§ **Exercise requirements**: Pick every line with "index" from the material below.

Extracted records:

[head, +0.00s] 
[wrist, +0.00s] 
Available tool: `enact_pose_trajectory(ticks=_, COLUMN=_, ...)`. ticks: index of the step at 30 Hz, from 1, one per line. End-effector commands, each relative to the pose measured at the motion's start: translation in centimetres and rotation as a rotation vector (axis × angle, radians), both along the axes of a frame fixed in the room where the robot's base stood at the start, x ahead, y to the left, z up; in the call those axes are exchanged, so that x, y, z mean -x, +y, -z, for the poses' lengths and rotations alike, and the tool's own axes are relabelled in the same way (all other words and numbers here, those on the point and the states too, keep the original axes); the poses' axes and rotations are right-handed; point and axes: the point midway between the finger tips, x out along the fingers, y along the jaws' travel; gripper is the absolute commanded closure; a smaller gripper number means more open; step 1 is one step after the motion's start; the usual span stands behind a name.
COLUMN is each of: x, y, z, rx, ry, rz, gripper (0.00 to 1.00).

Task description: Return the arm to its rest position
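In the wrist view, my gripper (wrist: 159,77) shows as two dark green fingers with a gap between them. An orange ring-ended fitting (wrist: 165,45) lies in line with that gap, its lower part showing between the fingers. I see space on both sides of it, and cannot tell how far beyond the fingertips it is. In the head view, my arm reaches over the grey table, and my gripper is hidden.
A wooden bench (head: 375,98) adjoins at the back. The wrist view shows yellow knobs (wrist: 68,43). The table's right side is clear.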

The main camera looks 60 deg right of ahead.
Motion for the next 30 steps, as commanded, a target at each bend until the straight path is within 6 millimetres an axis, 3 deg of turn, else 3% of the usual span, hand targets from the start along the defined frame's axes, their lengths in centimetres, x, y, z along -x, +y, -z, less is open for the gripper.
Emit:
---
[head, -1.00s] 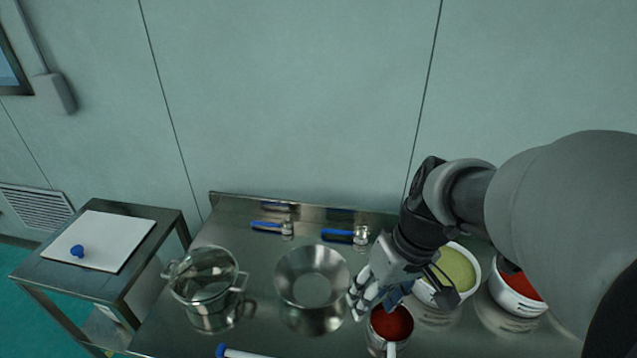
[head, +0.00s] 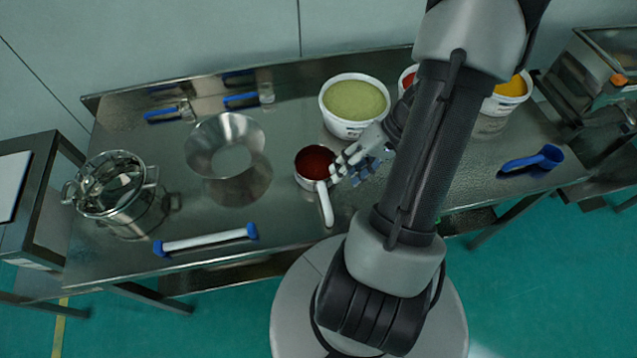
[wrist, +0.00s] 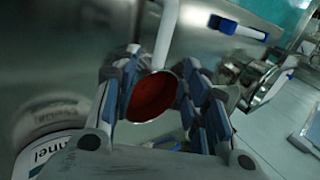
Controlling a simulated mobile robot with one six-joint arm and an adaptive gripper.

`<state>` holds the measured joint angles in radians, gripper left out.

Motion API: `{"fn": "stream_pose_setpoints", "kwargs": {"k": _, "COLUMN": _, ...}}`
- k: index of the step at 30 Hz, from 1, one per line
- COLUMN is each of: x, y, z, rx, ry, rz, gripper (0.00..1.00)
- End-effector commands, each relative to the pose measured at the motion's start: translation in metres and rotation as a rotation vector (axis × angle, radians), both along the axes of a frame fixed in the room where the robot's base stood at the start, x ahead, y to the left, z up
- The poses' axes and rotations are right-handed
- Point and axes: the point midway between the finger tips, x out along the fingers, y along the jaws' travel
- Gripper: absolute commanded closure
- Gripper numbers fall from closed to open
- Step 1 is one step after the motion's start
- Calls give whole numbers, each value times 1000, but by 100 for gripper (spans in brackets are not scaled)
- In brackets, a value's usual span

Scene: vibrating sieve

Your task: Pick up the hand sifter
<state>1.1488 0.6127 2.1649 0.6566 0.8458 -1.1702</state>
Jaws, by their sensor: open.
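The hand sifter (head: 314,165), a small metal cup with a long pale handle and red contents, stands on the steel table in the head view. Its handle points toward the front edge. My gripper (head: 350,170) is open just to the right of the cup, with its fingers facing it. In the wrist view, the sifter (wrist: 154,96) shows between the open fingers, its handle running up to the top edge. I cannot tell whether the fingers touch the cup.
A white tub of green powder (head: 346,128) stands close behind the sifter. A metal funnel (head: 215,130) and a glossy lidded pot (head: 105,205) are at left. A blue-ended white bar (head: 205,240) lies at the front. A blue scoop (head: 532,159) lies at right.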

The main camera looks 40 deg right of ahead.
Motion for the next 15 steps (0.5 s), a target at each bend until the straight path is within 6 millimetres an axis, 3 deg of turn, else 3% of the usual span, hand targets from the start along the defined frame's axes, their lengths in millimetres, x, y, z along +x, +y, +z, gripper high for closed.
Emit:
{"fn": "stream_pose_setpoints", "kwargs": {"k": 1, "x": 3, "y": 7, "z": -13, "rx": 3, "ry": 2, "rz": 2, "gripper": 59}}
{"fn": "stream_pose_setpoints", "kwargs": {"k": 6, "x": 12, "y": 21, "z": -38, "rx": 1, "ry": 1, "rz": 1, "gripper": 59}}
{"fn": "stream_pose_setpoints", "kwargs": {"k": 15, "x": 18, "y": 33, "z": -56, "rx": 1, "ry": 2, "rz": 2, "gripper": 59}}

§ **Full response**:
Available tool: `enact_pose_trajectory(ticks=_, COLUMN=_, ...)`. ticks: index of the step at 30 Hz, from 1, one per line. End-effector commands, each relative to the pose measured at the motion's start: translation in centimetres and rotation as a rotation vector (axis × angle, radians), both along the axes of a frame fixed in the room where the robot's base stood at the start, x ahead, y to the left, z up; in the call those axes are exchanged, so that x, y, z mean -x, +y, -z, for the poses' lengths and rotations alike, and the tool's own axes are relabelled in the same way (all other words and numbers here, those on the point and the states too, keep the original axes); the poses' axes and rotations are right-handed; point and axes: the point midway between the finger tips, x out along the fingers, y along the jaws' travel; gripper is the absolute commanded closure; a smaller gripper number means more open; step 1 is one step after the motion's start; the usual span stands behind a name.
- k: index of the step at 30 Hz, from 1, one per line

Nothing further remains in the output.